EXERCISE AIM
Output every record below exactly as it appears.

>> start DATASET RECORDS

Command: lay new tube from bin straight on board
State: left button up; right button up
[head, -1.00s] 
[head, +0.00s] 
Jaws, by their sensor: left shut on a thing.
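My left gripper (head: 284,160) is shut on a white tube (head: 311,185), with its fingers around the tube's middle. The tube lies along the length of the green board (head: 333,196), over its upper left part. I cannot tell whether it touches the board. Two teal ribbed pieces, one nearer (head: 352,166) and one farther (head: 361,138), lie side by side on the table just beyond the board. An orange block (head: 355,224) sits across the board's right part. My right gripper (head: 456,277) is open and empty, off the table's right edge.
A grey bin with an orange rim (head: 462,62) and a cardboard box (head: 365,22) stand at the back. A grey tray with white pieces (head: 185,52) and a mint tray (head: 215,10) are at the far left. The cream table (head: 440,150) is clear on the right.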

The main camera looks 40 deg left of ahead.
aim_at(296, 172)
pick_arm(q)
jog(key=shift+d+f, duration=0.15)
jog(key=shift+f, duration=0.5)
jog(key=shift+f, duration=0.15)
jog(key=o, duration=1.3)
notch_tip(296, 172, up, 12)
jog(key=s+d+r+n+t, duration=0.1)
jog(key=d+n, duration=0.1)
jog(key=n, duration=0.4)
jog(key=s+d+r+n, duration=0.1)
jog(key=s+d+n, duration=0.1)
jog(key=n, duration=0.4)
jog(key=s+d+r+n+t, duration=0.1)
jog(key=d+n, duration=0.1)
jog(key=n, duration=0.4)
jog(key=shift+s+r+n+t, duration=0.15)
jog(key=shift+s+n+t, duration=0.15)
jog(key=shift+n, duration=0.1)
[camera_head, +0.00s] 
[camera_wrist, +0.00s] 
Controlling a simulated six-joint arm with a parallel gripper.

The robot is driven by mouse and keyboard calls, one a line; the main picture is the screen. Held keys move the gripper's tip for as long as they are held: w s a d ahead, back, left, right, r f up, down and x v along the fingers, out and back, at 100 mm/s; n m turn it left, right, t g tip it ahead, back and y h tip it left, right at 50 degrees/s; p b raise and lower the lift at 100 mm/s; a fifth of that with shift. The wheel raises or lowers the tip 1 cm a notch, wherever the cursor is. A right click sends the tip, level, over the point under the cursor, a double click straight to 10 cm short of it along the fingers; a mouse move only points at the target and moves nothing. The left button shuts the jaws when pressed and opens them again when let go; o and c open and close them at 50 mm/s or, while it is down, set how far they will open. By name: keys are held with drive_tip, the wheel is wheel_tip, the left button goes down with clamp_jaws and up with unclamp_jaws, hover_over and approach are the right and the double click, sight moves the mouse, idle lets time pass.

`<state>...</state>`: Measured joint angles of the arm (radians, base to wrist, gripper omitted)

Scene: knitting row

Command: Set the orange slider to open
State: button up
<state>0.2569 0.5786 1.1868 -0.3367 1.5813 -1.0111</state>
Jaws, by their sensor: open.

>> end DATASET RECORDS

FULL ANSWER
Command: lay new tube from bin straight on board
State: left button up; right button up
[head, -1.00s] 
[head, +0.00s] 
Jaws, by their sensor: left shut on a thing.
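My left gripper (head: 284,160) is shut on a white tube (head: 311,185), with its fingers around the tube's middle. The tube lies along the length of the green board (head: 333,196), over its upper left part. I cannot tell whether it touches the board. Two teal ribbed pieces, one nearer (head: 352,166) and one farther (head: 361,138), lie side by side on the table just beyond the board. An orange block (head: 355,224) sits across the board's right part. My right gripper (head: 456,277) is open and empty, off the table's right edge.
A grey bin with an orange rim (head: 462,62) and a cardboard box (head: 365,22) stand at the back. A grey tray with white pieces (head: 185,52) and a mint tray (head: 215,10) are at the far left. The cream table (head: 440,150) is clear on the right.

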The main camera looks 40 deg left of ahead.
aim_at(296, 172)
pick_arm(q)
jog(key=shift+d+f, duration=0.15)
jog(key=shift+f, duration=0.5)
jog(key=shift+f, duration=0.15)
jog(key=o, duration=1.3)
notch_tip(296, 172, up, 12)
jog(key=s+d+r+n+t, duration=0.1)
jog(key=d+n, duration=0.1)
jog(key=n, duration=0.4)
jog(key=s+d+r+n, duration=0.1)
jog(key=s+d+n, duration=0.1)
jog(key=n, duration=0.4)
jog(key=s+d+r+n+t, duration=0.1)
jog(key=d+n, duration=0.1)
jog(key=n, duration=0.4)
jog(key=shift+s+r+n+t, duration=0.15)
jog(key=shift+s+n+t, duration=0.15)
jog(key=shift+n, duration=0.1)
[camera_head, +0.00s] 
[camera_wrist, +0.00s] 
Controlling a simulated six-joint arm with a parallel gripper.

The robot is driven by mouse and keyboard calls, one a line; the main picture is the screen. Held keys move the gripper's tip for as long as they are held: w s a d ahead, back, left, right, r f up, down and x v along the fingers, out and back, at 100 mm/s; n m turn it left, right, t g tip it ahead, back and y h tip it left, right at 50 degrees/s; p b raise and lower the lift at 100 mm/s; a fifth of that with shift. The wheel raises or lowers the tip 1 cm a notch, wherever the cursor is. A right click sends the tip, level, over the point under the cursor, a double click straight to 10 cm short of it along the fingers; a mouse move only points at the target and moves nothing. The left button shuts the jaws when pressed and opens them again when let go; o and c open and close them at 50 mm/s or, while it is down, set how far they will open. By name: keys are held with drive_tip, the wheel is wheel_tip, the left button goes down with clamp_jaws and up with unclamp_jaws, hover_over and approach are the right and the double click, sight moves the mouse, idle lets time pass.

`<state>...</state>`: Measured joint angles of the arm (radians, base to wrist, gripper omitted)

Scene: knitting row

Command: Set the orange slider to open
State: button up
<state>0.2569 0.5786 1.1868 -0.3367 1.5813 -1.0111</state>
Jaws, by their sensor: open.

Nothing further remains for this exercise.